Goal
Retype the whole listing, please, keeping every line exact and dropping the pictures.

Start of Raw data

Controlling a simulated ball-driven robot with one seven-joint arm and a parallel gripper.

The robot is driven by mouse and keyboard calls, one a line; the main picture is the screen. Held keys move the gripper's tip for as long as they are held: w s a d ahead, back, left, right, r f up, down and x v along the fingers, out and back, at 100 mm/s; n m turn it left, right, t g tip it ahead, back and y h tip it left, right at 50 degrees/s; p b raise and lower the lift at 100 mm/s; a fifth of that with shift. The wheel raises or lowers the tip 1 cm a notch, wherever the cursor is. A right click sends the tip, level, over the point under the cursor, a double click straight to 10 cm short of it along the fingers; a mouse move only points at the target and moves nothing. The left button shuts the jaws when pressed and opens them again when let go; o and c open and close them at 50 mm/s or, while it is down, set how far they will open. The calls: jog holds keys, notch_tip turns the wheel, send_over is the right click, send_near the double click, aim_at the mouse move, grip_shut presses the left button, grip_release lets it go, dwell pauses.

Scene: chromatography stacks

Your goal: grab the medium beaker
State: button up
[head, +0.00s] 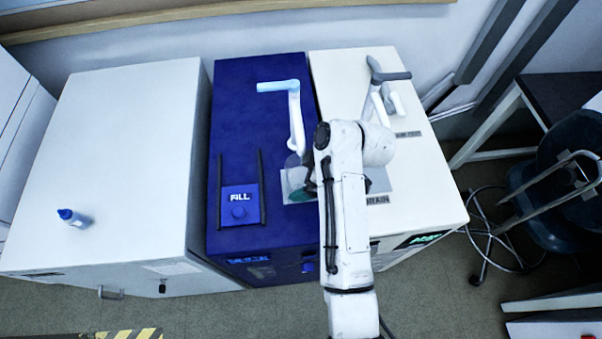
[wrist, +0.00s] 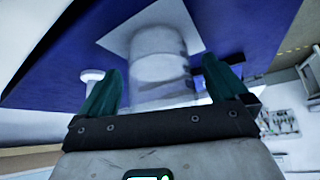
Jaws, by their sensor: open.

End of Raw data

Full answer
Controlling a simulated ball-driven robot with one seven-joint arm and a parallel gripper.

The robot is driven by mouse and keyboard calls, one a line; the main picture is the screen. Held keys move the gripper's tip for as long as they are held: w s a d ahead, back, left, right, r f up, down and x v along the fingers, out and back, at 100 mm/s; n m turn it left, right, t g tip it ahead, back and y h tip it left, right at 50 degrees/s; p b raise and lower the lift at 100 mm/s; a fifth of that with shift. The wheel raises or lowers the tip 1 cm a notch, wherever the cursor is. A right click sends the tip, level, over the point under the cursor, a double click straight to 10 cm short of it along the fingers; a mouse move only points at the target and moves nothing. The left button shuts the jaws when pressed and opens them again when let go; o and c open and close them at 50 mm/s or, while it is down, set how far they will open. The calls: jog holds keys, notch_tip turns the wheel, send_over is the right click, send_near the double click, aim_at the mouse move, grip_shut presses the left button, grip_release lets it go, dwell pauses.

Scene: chromatography stacks

Your goal: grab the medium beaker
State: button up
[head, +0.00s] 
[wrist, +0.00s] 
Jaws, by their sensor: open.

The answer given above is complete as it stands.